▼▼▼

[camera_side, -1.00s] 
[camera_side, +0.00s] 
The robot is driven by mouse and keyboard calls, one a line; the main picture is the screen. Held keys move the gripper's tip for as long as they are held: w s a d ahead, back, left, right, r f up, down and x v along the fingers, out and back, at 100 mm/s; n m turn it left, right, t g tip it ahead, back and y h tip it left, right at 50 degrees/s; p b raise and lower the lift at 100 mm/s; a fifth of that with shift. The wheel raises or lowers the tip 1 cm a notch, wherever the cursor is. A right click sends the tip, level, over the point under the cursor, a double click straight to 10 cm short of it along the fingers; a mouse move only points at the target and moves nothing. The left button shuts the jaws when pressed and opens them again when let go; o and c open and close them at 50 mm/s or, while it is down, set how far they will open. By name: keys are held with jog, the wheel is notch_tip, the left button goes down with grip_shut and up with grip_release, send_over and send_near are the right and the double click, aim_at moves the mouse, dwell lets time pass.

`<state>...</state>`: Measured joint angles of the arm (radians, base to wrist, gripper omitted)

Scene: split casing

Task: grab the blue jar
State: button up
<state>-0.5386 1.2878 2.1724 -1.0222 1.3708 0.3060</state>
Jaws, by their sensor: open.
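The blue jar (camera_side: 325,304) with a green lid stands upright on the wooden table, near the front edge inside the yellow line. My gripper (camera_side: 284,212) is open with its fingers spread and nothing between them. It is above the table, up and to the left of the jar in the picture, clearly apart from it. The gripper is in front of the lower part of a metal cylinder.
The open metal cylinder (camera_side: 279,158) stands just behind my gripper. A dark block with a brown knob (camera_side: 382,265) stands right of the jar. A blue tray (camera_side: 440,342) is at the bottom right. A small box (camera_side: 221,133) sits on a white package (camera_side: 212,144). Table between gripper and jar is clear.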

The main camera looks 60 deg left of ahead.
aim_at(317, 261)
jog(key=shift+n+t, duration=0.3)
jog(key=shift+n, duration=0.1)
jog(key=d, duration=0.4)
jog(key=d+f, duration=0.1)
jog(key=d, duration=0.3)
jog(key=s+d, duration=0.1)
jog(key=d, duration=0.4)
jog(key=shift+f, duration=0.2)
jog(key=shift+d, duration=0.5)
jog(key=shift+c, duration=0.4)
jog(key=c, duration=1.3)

▲▲▲

(Short task): Search the data for "button" and list every line in which it occurs.

(The result):
The robot is driven by mouse and keyboard calls, one a line; the main picture is the screen. Held keys move the gripper's tip for as long as they are held: w s a d ahead, back, left, right, r f up, down and x v along the fingers, out and back, at 100 mm/s; n m turn it left, right, t g tip it ahead, back and y h tip it left, right at 50 degrees/s; p b raise and lower the lift at 100 mm/s; a fifth of that with shift. The wheel raises or lowers the tip 1 cm a notch, wherever the cursor is. A right click sends the tip, level, over the point under the cursor, a double click straight to 10 cm short of it along the fingers; a mouse move only points at the target and moves nothing. The left button shuts the jaws when pressed and opens them again when let go; o and c open and close them at 50 mm/s or, while it is down, set how far they will open. By name: keys are held with jog, the wheel is notch_tip, the left button goes down with grip_shut and up with grip_release, send_over and send_near are the right and the double click, aim_at moves the mouse, dwell lets time pass.
State: button up

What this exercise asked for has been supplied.